Droit au mariage d’une Suissesse entravé

« Emma », ressortissante suisse, et « Durim », qui vit au Kosovo, souhaitent se marier. Ils engagent une procédure afin que « Durim » puisse venir en Suisse mais les autorités retardent l’événement car elles doutent des moyens financiers du couple. Après deux ans de persévérance, « Durim » obtient un permis, soumis néanmoins à des conditions financières.

Personne(s) concernée(s) : « Emma » et « Durim »

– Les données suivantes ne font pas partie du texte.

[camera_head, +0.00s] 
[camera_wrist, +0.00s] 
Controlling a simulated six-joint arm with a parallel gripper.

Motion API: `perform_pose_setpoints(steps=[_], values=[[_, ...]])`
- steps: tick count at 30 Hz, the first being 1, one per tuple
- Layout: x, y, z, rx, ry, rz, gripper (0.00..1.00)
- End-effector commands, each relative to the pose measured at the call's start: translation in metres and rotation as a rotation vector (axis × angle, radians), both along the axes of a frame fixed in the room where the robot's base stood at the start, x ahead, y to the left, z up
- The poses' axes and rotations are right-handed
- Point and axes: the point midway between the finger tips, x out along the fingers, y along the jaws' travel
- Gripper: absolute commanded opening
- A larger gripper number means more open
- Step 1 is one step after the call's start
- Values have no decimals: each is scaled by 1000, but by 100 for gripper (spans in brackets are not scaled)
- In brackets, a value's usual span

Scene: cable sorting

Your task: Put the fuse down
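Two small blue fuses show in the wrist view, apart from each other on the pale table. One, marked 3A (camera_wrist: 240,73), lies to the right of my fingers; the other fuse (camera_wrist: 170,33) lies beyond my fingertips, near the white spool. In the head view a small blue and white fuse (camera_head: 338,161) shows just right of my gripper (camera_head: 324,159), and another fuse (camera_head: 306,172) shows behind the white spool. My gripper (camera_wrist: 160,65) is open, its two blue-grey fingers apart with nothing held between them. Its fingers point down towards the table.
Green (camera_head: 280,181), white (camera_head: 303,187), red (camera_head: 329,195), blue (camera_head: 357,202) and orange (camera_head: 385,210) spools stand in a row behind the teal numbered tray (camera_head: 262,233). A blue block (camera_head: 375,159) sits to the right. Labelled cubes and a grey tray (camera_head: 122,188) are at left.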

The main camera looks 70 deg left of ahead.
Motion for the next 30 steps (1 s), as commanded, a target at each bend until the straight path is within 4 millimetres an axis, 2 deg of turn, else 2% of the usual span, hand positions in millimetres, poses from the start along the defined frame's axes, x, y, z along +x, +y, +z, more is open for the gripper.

Statut : à l’étranger -> autorisation d’entrée en vue du mariage

Résumé du cas

« Emma », Suissesse, désire se marier avec « Durim », un Kosovar qu’elle a rencontré lorsqu’il séjournait en Suisse au bénéfice d’un permis de courte durée. À l’été 2012, soit peu après le retour de « Durim » au Kosovo, ils sollicitent une autorisation d’entrée afin de célébrer leur mariage en Suisse. Sur demande des autorités, le couple fournit en décembre 2012 un nombre important de documents, notamment relatifs à leur situation financière : contrat de travail, fiche de salaire, attestation d’hébergement et de prise en charge des parents d’« Emma », attestation du service social communal, attestation de l’Office des poursuites, promesse d’embauche pour « Durim ». Malgré cette série d’éléments, la procédure est ralentie car le Service de la Population et des Migrants du canton de Fribourg (SPoMi) exige de nouvelles preuves des moyens financiers d’« Emma » au motif que son contrat de travail est à durée déterminée. En août 2013, les autorités se disent disposées à émettre une autorisation de séjour de six mois au sens de l’art. 33 LEtr, renouvelable à condition que certains critères financiers soient remplis à la fin de cette échéance. Pour la mandataire, ces exigences sont injustifiées et les garanties financières déjà fournies sont suffisantes. En effet, celles-ci laissent présager que la situation d’« Emma » et de « Durim » remplira les conditions du regroupement familial après le mariage. Par ailleurs, les autorités cantonales ne semblent pas tenir compte de la jurisprudence du Tribunal fédéral (TF) qui a pourtant reconnu un droit de séjour en vue de mariage au fiancé d’une personne vivant en Suisse dépendante de l’aide sociale (ATF 137 I 351). Lassés par la longueur de la procédure, « Emma » et « Durim » acceptent les exigences du SPoMI, bien qu’ils les trouvent injustifiées. Après une série de nouveaux blocages administratifs, celui-ci délivre finalement une autorisation d’entrée en juin 2014, soit deux ans après l’introduction de la demande.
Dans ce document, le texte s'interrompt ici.